__DATA ROWS__.
■ ■ ■ ■
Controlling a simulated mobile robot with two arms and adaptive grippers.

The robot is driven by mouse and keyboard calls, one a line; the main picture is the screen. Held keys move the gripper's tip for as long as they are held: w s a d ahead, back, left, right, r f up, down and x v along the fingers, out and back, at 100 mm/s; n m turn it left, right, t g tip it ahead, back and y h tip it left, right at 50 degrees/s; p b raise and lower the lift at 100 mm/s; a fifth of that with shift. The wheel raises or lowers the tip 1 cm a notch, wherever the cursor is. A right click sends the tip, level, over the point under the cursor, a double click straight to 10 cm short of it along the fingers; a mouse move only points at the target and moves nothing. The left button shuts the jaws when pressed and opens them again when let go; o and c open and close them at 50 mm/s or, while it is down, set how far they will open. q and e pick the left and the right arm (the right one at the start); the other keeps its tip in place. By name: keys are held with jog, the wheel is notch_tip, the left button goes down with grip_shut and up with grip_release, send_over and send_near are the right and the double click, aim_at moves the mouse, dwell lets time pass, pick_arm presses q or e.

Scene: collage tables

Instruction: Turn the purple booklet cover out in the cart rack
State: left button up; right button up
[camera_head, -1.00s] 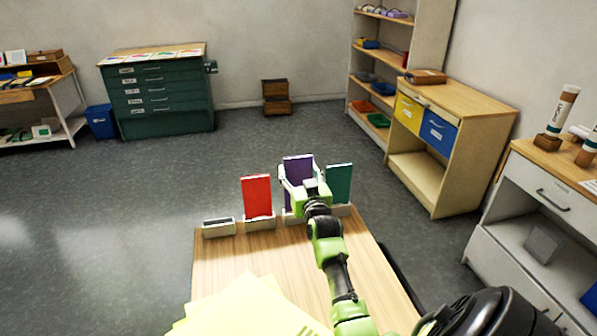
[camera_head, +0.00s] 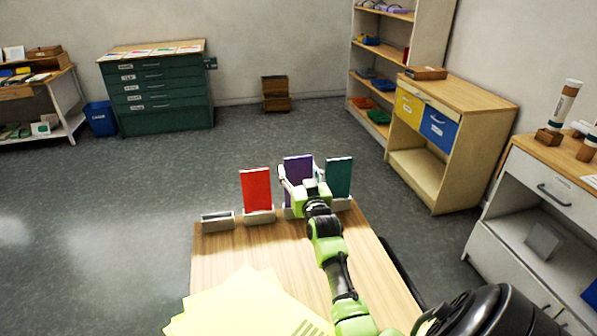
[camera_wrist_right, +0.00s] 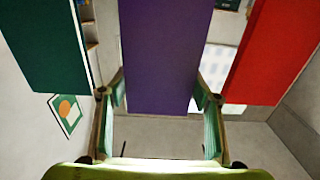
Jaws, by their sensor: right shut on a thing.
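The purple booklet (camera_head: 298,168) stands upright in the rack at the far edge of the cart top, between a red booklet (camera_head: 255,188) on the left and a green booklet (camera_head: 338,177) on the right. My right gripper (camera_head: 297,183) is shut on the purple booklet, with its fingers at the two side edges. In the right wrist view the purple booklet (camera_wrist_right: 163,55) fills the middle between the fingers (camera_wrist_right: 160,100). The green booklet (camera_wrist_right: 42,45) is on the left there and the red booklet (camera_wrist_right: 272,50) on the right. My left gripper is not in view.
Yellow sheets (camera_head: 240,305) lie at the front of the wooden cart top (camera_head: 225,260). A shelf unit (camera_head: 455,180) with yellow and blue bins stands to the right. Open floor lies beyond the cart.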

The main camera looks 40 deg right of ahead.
■ ■ ■ ■
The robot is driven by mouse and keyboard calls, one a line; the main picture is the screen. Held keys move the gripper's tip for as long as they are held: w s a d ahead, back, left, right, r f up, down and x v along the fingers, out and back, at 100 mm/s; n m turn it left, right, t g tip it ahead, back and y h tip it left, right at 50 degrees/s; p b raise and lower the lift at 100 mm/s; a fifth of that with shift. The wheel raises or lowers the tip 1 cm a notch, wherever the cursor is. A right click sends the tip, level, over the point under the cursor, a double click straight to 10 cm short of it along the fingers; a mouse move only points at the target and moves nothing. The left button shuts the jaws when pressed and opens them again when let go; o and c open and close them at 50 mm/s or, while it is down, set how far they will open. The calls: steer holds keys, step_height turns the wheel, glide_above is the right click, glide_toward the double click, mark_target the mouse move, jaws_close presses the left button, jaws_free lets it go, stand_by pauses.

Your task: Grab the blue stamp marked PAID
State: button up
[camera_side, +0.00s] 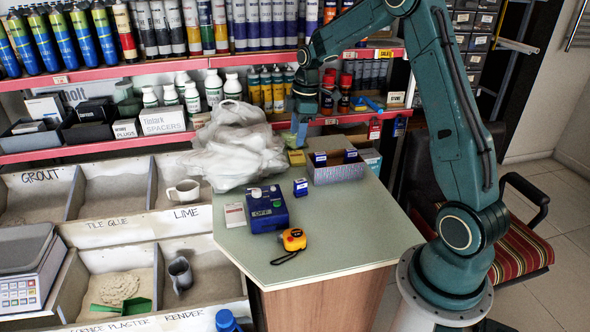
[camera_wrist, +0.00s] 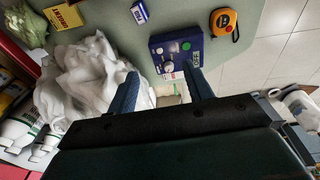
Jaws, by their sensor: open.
■ ■ ■ ■
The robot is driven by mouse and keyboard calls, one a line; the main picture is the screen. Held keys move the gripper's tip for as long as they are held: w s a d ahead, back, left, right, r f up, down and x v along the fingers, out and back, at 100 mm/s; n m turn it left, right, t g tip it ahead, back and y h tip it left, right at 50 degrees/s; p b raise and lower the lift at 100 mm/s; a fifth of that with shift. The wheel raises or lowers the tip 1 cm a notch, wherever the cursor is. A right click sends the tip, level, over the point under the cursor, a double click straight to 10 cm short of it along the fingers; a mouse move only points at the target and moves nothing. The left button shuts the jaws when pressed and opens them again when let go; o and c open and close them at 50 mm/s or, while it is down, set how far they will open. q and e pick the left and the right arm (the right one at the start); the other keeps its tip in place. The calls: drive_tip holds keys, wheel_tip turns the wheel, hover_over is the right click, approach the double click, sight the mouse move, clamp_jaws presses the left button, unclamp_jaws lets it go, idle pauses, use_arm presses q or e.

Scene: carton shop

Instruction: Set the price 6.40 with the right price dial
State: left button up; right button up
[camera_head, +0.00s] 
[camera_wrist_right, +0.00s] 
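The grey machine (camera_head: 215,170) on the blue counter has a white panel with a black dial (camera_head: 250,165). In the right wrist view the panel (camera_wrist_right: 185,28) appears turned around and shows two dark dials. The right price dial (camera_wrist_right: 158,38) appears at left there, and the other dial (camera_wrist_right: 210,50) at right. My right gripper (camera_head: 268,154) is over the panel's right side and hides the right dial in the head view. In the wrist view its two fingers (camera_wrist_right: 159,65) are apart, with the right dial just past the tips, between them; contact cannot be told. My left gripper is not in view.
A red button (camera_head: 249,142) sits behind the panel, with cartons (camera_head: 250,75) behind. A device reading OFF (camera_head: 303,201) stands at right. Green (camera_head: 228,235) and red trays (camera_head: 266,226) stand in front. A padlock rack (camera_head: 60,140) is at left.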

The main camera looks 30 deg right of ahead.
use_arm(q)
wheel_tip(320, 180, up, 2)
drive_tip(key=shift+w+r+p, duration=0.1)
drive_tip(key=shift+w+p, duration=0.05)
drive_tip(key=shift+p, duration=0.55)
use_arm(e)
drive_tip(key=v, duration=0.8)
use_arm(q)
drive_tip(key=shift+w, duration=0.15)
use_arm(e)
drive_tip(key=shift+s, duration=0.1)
■ ■ ■ ■
__TASK INSTRUCTIONS__. Pictures excluded, retype exactly the lines running from the one with "Scene: collage tables" through the one with "The main camera looks 40 deg right of ahead.". Include both end lines and nothing more.

__CORRECT OUTPUT__.
Scene: collage tables

Instruction: Turn the purple booklet cover out in the cart rack
State: left button up; right button up
[camera_head, -1.00s] 
[camera_head, +0.00s] 
[camera_wrist_right, +0.00s] 
Jaws, by their sensor: right shut on a thing.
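The purple booklet (camera_head: 298,168) stands upright in the rack at the far edge of the cart top, between a red booklet (camera_head: 255,188) on the left and a green booklet (camera_head: 338,177) on the right. My right gripper (camera_head: 297,183) is shut on the purple booklet, with its fingers at the two side edges. In the right wrist view the purple booklet (camera_wrist_right: 163,55) fills the middle between the fingers (camera_wrist_right: 160,100). The green booklet (camera_wrist_right: 42,45) is on the left there and the red booklet (camera_wrist_right: 272,50) on the right. My left gripper is not in view.
Yellow sheets (camera_head: 240,305) lie at the front of the wooden cart top (camera_head: 225,260). A shelf unit (camera_head: 455,180) with yellow and blue bins stands to the right. Open floor lies beyond the cart.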

The main camera looks 40 deg right of ahead.

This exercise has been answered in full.